D-Meter readings, which are more accurate than 3-D laser scans, are presented as numbers on a chart for a portion of a floor. 3-D scans provide the viewer with a less accurate, but instant look of what's happening to an entire floor.
Becky Kazmierski with H.H. Holmes Testing Laboratories uses a D-meter to measure curling in floor panels.
When ideal conditions aren't best
On the one hand, it's fortunate to have an open floor without pallet racks and heavy forklifts rocking panels as they pass. The floor moves and responds only to stresses generated by the concrete. July temperatures in Chicago were the coldest on record and, as of press time, the summer season has remained unusually cool, so the floor is under ideal conditions.

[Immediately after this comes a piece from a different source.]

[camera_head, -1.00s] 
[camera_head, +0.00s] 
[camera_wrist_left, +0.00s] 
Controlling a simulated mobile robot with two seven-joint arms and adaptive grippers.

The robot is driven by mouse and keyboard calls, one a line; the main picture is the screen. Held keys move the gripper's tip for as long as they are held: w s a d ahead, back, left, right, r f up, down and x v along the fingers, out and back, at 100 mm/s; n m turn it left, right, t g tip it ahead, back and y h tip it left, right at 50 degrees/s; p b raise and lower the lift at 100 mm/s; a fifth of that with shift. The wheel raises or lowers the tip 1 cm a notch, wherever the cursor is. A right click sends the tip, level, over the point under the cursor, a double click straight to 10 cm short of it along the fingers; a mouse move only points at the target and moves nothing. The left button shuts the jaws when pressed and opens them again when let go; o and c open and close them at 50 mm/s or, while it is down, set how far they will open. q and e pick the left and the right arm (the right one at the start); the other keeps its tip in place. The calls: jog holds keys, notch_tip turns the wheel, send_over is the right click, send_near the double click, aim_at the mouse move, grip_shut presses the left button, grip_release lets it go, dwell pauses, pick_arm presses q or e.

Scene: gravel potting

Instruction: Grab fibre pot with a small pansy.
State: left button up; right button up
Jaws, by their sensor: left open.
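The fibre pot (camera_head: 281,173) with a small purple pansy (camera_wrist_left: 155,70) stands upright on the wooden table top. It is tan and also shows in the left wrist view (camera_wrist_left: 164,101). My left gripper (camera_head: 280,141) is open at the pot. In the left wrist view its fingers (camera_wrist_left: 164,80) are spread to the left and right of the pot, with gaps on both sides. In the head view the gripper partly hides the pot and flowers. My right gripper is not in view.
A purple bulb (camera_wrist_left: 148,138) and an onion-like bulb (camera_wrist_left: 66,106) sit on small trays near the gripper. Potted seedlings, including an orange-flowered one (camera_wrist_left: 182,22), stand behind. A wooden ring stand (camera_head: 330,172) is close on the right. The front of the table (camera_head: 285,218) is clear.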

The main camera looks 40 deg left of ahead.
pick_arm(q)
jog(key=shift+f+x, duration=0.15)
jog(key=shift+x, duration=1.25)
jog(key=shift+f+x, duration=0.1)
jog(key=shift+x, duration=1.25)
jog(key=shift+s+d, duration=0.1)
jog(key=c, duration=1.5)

When the floor was cast, concrete temperatures were approximately 50° F. After six months they reached 68° F. The relative humidity in the building has remained a constant 75%—ideal conditions for concrete. When the floor was profiled 30 days after placement, results showed a small amount of curling and a small decrease in elevation at the centers of panels. (Visit www.concreteconstruction.net to view those results.) However, profiling data at six months shows curling at the panel edges to be less than at 30 days for all mixes. Saw joint widths for all mixes revealed only a 3/8-inch increase in 114 feet, half the expected amount. These measurements were approximately the same 30 days after placement as well.
To summarize, we hoped to see significant curling differences due to the concrete mixes, admixtures, and fiber reinforcements, but this hasn't occurred yet. The next profile measurement will be in March 2010. Maybe more drying will be evident by that time.